Par Jean-François Leimann





 J.-C. Milner part, dans ce court traité, de l’évidence oubliée qu’en politique dès la genèse il y a foule : « le fait brut de la multitude des êtres parlants », c’est-à-dire pour chacun la foule avec laquelle il faut s’arranger, irréductible pluralité en lui (parlant, il est « toujours déjà plusieurs ») et hors de lui. Cette multitude est pour chacun la menace d’avoir à se taire, emporté par la foule ou brisé par un autre. Il y a politique lorsque ces êtres parlants se côtoient, c’est-à-dire lorsqu’il y a  jeu ouvert entre des êtres toujours susceptibles de formuler ce « je parle » qu’en haussant le ton il nous arrive d’adresser explicitement et qui signifie que c’est à notre tour de parler. Les différentes formes politiques sont à penser, sur la base de ce fait brut, comme « régulations » des tours de parole. Des corps parlants : le minimalisme est un matérialisme.
Ce «  plus-d’un » en dehors duquel  il n’y a pas lieu de dire « politique » met la terreur hors-jeu : semer la mort n’est pas une politique, même pas la pire, car les corps parlants, même pour se taire, n’y sont plus. La mort peut à la limite rôder comme mortification (calomnier, ou toiser les corps et les âmes, c’est faire des morts-vivants) mais pas frapper comme meurtre.

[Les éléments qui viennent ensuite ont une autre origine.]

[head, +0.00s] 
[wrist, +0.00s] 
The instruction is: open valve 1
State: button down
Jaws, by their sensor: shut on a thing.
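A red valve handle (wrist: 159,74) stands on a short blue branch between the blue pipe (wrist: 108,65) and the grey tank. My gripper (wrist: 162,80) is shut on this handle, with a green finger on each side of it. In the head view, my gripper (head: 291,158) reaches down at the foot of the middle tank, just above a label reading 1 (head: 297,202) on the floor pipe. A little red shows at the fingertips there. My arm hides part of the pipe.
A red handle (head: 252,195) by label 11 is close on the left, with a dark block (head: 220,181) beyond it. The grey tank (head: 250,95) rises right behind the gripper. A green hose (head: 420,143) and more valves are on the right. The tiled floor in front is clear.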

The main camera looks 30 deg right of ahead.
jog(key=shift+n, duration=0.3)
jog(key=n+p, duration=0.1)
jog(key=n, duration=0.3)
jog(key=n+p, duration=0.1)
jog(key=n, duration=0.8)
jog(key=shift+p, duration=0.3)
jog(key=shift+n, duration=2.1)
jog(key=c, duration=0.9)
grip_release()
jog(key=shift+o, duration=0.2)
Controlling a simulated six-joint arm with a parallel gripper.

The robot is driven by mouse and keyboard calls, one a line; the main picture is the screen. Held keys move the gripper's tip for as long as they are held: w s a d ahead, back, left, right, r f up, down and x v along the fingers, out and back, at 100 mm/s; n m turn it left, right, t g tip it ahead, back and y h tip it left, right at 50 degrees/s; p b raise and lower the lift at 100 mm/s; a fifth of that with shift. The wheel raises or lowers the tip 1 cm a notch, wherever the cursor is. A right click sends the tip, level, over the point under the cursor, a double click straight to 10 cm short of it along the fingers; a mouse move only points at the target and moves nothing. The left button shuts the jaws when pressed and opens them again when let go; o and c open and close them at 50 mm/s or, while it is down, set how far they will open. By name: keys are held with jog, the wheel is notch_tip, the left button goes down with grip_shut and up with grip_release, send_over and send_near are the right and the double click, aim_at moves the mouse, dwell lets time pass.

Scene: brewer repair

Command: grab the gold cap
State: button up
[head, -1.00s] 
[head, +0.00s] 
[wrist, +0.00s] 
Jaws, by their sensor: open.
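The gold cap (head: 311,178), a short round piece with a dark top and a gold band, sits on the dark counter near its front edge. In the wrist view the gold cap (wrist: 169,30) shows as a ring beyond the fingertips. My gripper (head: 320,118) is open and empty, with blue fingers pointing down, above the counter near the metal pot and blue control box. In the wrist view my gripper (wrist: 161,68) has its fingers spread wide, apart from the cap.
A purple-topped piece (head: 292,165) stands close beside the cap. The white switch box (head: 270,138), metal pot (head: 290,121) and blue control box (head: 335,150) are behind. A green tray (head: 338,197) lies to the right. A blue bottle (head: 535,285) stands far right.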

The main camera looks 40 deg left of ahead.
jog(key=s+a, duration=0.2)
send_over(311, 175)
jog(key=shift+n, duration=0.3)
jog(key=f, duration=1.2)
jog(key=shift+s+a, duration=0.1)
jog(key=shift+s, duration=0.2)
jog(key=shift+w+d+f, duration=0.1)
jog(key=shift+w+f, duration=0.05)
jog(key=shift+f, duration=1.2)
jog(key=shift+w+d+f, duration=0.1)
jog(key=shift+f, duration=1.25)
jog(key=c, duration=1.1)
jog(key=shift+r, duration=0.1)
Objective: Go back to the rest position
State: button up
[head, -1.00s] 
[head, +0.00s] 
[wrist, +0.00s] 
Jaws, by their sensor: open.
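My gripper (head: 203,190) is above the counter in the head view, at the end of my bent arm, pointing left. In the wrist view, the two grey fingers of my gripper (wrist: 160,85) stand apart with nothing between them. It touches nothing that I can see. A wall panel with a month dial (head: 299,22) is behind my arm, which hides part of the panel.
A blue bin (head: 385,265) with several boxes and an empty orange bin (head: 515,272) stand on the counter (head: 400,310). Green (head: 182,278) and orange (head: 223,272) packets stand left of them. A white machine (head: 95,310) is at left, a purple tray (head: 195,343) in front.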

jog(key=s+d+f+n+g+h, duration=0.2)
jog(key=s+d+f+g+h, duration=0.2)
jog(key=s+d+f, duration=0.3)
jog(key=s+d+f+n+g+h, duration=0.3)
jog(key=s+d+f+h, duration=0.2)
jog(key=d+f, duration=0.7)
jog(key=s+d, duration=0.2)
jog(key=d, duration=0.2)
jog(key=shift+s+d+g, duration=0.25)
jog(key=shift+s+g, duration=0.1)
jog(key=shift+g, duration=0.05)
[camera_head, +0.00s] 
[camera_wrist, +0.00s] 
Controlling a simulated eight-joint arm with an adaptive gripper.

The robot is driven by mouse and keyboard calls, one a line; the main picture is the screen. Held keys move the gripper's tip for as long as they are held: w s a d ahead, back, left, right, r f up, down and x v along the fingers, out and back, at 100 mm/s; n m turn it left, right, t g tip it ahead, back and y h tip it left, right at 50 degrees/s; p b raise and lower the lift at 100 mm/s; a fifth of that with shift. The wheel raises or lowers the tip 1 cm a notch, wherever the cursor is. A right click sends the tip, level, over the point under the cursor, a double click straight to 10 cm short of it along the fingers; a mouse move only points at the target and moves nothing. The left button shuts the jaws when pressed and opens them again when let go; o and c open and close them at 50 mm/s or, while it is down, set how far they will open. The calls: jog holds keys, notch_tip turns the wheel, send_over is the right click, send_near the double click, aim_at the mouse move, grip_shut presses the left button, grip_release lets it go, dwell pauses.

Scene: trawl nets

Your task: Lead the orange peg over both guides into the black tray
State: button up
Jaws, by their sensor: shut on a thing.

Il y a plusieurs manières de lier parole et politique. J.-C. Milner en envisage quelques-unes, successives dans l’histoire, avec Napoléon pour point de basculement. Le texte se focalise sur la période 1789-1815 dont il déploie les leçons quant à cette question du nouage de la parole à la politique. La révolution est exposée ici comme traversée (on peut entendre l’adjectif ou le substantif) de mots. A la fin de l’Ancien Régime (moment politique de toute beauté) ça parle dans tous les sens : les orateurs, les autres, la politique se parle. L’usage révolutionnaire du mot révolution fait poindre ce mouvement et pourtant  J.-C. Milner, d’accord en cela avec Napoléon, constate un échec à trouver une langue qui rejoigne ce débordement. A lire la manière dont J.-C. Milner commente la parole des révolutionnaires, on songe à la phrase répétée en leitmotiv par le bûcheron Paul Ackermann dans Grandeur et décadence de la ville de Mahagonny de Brecht : « mais quelque chose manque ». En effet en coulisses c’est l’effervescence, la politique comme polémique entre les êtres parlants est à l’honneur, mais sur le devant de la scène on reste pris dans une parole déjà occupée (on parle « nation » par exemple : rien d’inédit).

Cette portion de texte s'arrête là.